L’Union européenne est de plus en plus préoccupée par l’ingérence russe, perçue comme une campagne hybride plus vaste menée par Moscou pour affaiblir l’Occident.
S’exprimant mardi devant la commission spéciale du Parlement européen sur le Bouclier européen de la démocratie (BED, EUDS d’après son nom en anglais), le journaliste d’investigation bulgare Christo Grozev a souligné que la guerre hybride du Kremlin allait bien au-delà de l’espionnage et incluait le sabotage, les cyberattaques, la désinformation et l’orchestration du chaos.
Selon Grozev, ancien collaborateur du site d’investigation Bellingcat et aujourd’hui collaborateur du magazine Der Spiegel et du média en ligne The Insider, ces campagnes visent à semer le chaos et la confusion, ainsi qu’à propager la peur.
La guerre en Ukraine demeure un objectif majeur pour la Russie, mais des événements tels que les Jeux olympiques de Paris, les élections nationales en Roumanie, en Allemagne, en Moldavie et le scrutin européen de l’année dernière étaient également dans sa ligne de mire.

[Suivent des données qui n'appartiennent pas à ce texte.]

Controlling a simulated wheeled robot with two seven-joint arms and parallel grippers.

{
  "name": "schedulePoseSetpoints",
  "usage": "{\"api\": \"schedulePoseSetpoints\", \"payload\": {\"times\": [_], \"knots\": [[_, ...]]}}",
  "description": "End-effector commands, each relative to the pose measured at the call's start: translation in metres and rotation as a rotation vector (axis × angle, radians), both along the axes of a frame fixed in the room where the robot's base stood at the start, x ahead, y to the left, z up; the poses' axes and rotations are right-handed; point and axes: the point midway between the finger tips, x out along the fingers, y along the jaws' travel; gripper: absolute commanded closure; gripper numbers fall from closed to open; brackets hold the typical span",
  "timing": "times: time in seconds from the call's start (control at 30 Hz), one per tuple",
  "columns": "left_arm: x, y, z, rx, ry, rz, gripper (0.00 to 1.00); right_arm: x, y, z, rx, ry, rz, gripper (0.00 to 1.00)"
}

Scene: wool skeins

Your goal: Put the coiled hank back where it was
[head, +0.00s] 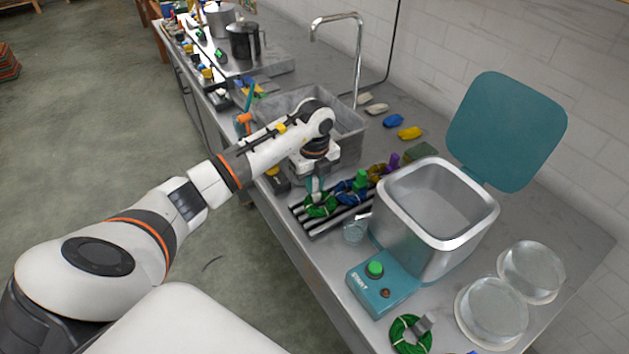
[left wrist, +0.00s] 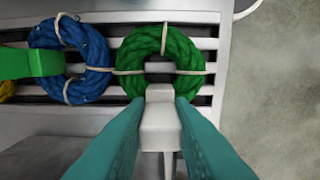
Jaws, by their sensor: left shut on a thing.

Lors de sa campagne de réélection l’année dernière, la présidente de la Commission européenne, Ursula von der Leyen, s’est engagée à créer l’EUDS pour répondre à ces menaces. Le commissaire à la Démocratie, à la Justice, à l’État de droit et à la Protection des consommateurs, Michael McGrath, est désormais chargé de développer cette initiative. La Commission n’a pas encore officiellement publié de proposition politique.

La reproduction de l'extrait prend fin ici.